The next step is to determine a test statistic to be used to evaluate the actuality of the null hypothesis. Then the “p-value (the probability that a test statistic at least as meaningful as the observed statistic would be seen assuming that the null hypothesis is indeed correct) is computed” (Davies, 2009, p.3). The smaller the p-value is the greater the testimony against the null hypothesis is. Finally, the p-value is compared to an acceptable significant value (alpha value). If p equals or is smaller than the acceptable value, the null hypothesis is eliminated and the alternative hypothesis is accepted as valid (Anderson, Burnham & Thompson, 2000, p. 915).
Practically, the above theory can be attested by comparing the body mass index (BMI) of men and women. Normally, it has been established that the mean weight of men dwarfs that of women. Moreover, studies done on heights of both sexes have established that akin to the mean body weight, the mean height of men is greater than that of women. As such we are challenged to analyze the BMI which is thought to be greater in men as opposed to women. To this end, we establish our null hypothesis (H0) and say that the mean weights are equal. Our alternative hypothesis (H1) contradicts H0 and states that the means are not equal. Hence;
From the appendix below the value of t = 0.1769.
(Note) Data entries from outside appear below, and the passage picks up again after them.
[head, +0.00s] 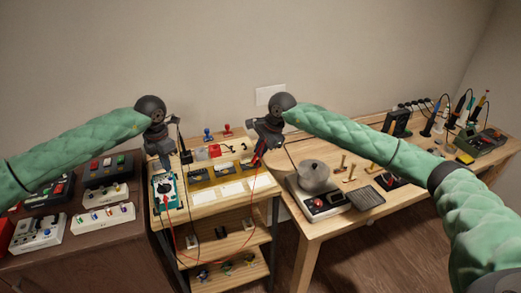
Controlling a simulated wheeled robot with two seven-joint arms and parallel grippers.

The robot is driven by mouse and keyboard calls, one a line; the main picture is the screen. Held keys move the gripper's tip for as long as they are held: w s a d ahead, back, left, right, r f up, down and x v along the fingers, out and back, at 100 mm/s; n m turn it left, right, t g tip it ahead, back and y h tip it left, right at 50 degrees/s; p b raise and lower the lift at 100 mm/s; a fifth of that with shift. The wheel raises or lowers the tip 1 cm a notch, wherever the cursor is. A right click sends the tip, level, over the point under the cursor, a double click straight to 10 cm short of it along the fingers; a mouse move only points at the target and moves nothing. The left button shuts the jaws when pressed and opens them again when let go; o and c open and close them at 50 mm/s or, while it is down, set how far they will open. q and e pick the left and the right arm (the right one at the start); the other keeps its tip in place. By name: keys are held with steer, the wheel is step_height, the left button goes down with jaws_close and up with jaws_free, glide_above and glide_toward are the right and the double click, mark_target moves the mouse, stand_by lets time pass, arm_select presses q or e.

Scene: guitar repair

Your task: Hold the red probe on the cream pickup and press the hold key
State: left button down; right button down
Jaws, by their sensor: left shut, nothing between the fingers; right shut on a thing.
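A teal multimeter (165,192) with a dark dial lies at the left of the wooden bench top. My left gripper (165,165) is shut and empty, pointing down over the multimeter's upper part; I cannot tell whether it touches a key. My right gripper (259,158) is shut on the red probe (255,165), above the right end of a tray of pickups. A red lead (222,237) loops from the multimeter to the probe. The cream pickup cannot be told apart surely among the small parts in the tray, and the probe's tip contact is unclear.
The yellowish tray (200,178) holds dark parts, with pale cards in front. A black stand (185,156) is beside my left gripper. A scale with a grey bowl (314,176) stands on the right table. Pedals (101,217) fill the left cabinet.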

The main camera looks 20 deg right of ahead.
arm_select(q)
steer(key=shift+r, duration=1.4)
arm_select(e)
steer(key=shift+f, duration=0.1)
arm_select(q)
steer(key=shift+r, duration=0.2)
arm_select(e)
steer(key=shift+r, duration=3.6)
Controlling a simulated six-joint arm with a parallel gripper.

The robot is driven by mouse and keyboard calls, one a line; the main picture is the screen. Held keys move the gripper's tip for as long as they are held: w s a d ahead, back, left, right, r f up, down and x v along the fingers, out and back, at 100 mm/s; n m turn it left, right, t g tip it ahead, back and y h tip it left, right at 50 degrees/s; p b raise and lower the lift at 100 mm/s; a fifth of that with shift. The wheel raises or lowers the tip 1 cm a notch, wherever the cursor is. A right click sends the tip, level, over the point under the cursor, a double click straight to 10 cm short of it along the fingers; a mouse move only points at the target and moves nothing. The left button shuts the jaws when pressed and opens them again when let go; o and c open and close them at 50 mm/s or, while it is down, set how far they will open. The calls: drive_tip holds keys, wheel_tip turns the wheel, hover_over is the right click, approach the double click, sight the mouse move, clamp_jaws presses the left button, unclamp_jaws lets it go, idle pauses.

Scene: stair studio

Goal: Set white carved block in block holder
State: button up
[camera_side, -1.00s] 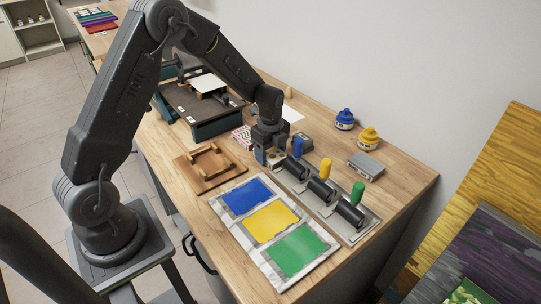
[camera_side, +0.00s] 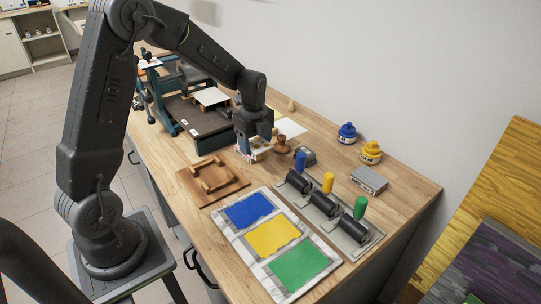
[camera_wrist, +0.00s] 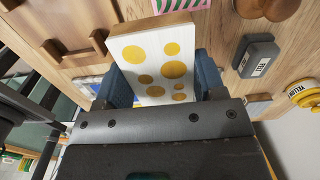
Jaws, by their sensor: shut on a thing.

At 99% confidence interval and, at 39 degrees of freedom the rejection region is given as below: t0.01, 39 = 2.708.
The calculated value (0.1769) is less than the tabulated value (2.708). Hence, this falls within the rejection region. As such, we reject H0 and state that the two means are not equal thus; the mean BMI for men is greater than that of women.
Anderson, D. R., Burnham, K. P., & Thompson, W. L. (2000). Null hypothesis testing: problems, prevalence, and an alternative. The Journal of Wildlife Management, 64, (4), 912-923.
Casella, G. & Berger, R. (2002). Statistical inference. High Holborn, London: Thomson Learning.
David, J. (1995). Introduction to hypothesis testing. Web.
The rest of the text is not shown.